Economist, lecturer and widely respected independent pollster, EDWARD SCICLUNA surprised everyone by emerging as Labour’s frontrunner for the European elections. He talks about his reasons for entering politics, as well as Gonzi’s ‘disastrous’ handling of the economy
For years, we have grown used to Professor Edward Scicluna making appearances on television to announce the general election result. Like the ‘Man from del Monte’, he would come on the screen with his clipboard and his deadpan voice, analysing the earliest samples and accurately predicting the election result.
“My predictions have clearly irked the Gonzi administration,” he tells me with a smile as he leafs through a small mountain of newspaper cuttings at his San Pawl Tat-Targa home. In one cartoon, the placid economics professor is even portrayed as Gonzi’s worst nightmare, pricking the Prime Minister’s conscience with reminders of a long overdue economic reform.
But while he has long been a keen critic of government economic policy, Prof. Scicluna only nailed his political colours to the mast after last year’s budget... when Finance Minister Tonio Fenech accused him of “leaning towards Labour”, for failing to share the government’s optimism for Malta’s economic future.
It was in a sense a self-fulfilling prophecy: but does he now regret his decision to contest the election? Hasn’t he just gone and thrown away a painstakingly constructed reputation for impartiality, which – let’s face it – he will probably never be able to reclaim?

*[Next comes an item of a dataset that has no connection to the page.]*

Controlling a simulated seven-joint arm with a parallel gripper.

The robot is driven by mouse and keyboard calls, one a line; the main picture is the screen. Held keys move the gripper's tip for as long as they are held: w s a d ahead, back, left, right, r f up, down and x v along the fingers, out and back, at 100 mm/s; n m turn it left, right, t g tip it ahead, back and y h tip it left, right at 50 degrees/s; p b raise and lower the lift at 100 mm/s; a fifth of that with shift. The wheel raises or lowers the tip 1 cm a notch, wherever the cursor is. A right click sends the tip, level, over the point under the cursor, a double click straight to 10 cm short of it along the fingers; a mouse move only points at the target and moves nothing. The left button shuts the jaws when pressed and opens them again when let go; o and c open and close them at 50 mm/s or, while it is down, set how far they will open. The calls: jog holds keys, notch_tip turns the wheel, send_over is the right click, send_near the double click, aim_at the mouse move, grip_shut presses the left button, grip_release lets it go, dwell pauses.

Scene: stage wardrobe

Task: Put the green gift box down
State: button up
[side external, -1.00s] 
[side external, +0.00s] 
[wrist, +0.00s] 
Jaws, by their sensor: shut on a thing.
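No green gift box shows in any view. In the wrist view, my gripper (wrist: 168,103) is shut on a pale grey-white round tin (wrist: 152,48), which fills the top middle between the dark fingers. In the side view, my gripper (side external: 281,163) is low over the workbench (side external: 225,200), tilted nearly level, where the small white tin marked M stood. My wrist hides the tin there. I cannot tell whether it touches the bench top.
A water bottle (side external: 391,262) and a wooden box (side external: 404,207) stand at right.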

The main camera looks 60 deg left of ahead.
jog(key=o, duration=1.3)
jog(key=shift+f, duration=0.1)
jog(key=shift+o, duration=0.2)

“I would have preferred to remain independent, certainly,” he replies. “It’s more comfortable. I could have very easily carried on doing what I was doing before: conducting studies for the private sector, like the evaluation of EU funding I was commissioned to do by an auditing firm...”
So what made him go out for politics precisely now?
“After Labour’s third consecutive electoral defeat last March, I felt the democratic deficit was too significant to ignore,” he begins. “On the one hand you have the Nationalist party which is projecting the image of ‘party is king’. They act as though they own the country, and will be in government forever. On the other hand, there was an Opposition whose morale was rock-bottom, absolutely zilch...”
From this perspective, Scicluna argues that the difference between the two parties goes well beyond the demographic split that separated them in the last election.
“The 2,000 votes are immaterial really,” he says. “The truth is that one half of Malta’s political establishment had simply collapsed. This creates a dangerous imbalance, and you don’t have to look very far to see the consequences...”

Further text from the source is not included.